By that time I’d found myself a lovely lady who took me by the arm and lead me to the map and explained my location like she thought I was particularly deficient in the brain department. Then she pointed out the street that my Mum needed to look for, before patting me on the arm and toddling back to her bus stop. I couldn’t thank her enough.

Evidently I need to carry a small lady who can read maps and has knowledge of the Wellington public transit system in my handbag.

Mum found me eventually, and we drove back to her place. She’s got quite a cute little flat, with a view over the whole harbour, it’s all quite pretty lit up at night. We had dinner and desert, and a glass of wine together before she dropped me back home – evidently she didn’t trust me to be able to negotiate the bus system back to Miramar. 

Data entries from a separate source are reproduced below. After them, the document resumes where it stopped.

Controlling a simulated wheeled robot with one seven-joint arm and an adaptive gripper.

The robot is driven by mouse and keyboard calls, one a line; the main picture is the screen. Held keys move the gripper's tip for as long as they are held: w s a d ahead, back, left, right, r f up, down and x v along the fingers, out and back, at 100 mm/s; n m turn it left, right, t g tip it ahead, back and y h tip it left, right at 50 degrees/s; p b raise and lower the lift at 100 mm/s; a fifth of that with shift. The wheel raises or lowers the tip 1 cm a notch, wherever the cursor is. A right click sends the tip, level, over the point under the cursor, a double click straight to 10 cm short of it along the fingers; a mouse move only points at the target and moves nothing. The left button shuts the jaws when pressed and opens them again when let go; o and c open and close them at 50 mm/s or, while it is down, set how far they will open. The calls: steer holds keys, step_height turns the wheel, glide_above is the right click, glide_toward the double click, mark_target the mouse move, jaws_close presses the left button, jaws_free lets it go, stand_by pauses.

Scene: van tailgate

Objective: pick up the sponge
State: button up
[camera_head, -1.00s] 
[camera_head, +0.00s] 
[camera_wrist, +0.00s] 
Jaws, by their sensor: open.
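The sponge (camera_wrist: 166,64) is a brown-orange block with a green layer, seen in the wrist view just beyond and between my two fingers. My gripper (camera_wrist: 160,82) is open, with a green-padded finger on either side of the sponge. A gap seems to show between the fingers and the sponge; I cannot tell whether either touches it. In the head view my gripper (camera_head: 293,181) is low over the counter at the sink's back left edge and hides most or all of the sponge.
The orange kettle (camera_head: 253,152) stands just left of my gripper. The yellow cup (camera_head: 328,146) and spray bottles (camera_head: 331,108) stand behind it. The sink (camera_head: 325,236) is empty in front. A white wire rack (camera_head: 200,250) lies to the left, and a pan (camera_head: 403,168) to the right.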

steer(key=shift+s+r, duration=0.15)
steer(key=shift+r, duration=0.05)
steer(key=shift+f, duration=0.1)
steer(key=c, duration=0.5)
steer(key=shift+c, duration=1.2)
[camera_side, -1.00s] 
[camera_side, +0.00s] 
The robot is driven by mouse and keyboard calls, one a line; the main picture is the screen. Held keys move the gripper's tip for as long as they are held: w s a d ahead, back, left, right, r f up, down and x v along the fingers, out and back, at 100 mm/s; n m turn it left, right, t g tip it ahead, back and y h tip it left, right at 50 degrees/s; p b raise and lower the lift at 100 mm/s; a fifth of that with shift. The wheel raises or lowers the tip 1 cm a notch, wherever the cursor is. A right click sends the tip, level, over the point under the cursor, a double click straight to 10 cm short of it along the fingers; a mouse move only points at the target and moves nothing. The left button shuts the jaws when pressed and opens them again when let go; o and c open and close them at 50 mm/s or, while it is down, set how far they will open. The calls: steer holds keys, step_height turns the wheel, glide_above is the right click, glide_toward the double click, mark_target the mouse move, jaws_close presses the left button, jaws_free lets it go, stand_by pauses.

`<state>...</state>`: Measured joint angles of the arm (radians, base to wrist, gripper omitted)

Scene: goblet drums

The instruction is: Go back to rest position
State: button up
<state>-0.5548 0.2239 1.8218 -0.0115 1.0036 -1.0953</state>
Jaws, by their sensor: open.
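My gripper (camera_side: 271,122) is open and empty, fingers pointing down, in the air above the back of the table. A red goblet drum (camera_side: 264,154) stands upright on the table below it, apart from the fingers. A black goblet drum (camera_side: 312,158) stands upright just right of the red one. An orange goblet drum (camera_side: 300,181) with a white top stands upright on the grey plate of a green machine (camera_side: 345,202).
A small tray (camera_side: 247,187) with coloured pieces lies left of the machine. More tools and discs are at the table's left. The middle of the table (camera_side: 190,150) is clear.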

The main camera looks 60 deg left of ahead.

So there you have it. I am a total dork when it comes to public transport.


7 thoughts on “Waterloo (where the hell am I) Station.

  1. I’ve totally made that mistake before!

    Thank god I’m not the only one! Did you manage to have a functioning cellphone with you at the time? Because I did 🙂 (for once)

  2. That’s why I don’t use the train by myself. I can negotiate buses fine, but only in areas that I’m familiar with.

    When I do occasionally leave the city it’s in a car :]

    Busses are cool, because if they don’t stop you can ask the driver why…

  3. I had to giggle at this a little. But if it makes you feel any better, I’m totally bad with that stuff myself. I’m geographically challenged.

    Ha! me too! You’d think my friends and family would ave learntby now to come to me, rather than have me waste an hour and a half of their time by going to where I think they might be.

  4. Seriously, did you find out why the train didnt stop? Do you need to push a button or something? I thought the trains always stopped at every station! So glad I dont have to do public transport!

    Erm, yup, aparantly it was an express train, and the clue that would have given that away was the scrolling bit along the board saying “Stopping at all stations from Waterloo onwards.” Of course I didn’t read that bit, so it doesn’t count…

  5. I run into these situations as well…In fact I too am often at the mercy of axe-wielding homeless men who want to give me bear hugs, and in my case alcohol is usually a factor too, which as you can guess, doesn’t really help in the “steering clear of the axe” department…sigh, I should not be let out after dark.

    If I’m going out drinking I try to take a flatmate with me – then I just follow them onto the right bus and home when were done. That usually negates the need for me to avoid homeless men. And axe murderers.

  6. I got a birthday card for my 21st, and it had a little card part you took off it for you to write your name address and contact person which you pin onto your top so people can guide you home at the end of the night. Perhaps you need one perminently?

    That does seem like a good idea (for drinking nights that is…)

  7. I’ve never lived anywhere big enough to have public transportation, except for a while when I lived in Raleigh. But I’ve always had to own a car or some sort of motorized vehicle to get my ass around. I’m pretty good at figuring how to get places as long as I have a map, and usually even when I don’t. But for some reason every time I do end up on public transportation I get loster than hell, and in a hurry. I am not a big fan.

    Yeah, I’m fine in a car, because I can just re-trace my steps. Unfortunately I don’t own one these days, although I’d really like to. It would be a rust bucket that wouldn;t start on cold mornings and I’d love it to pieces.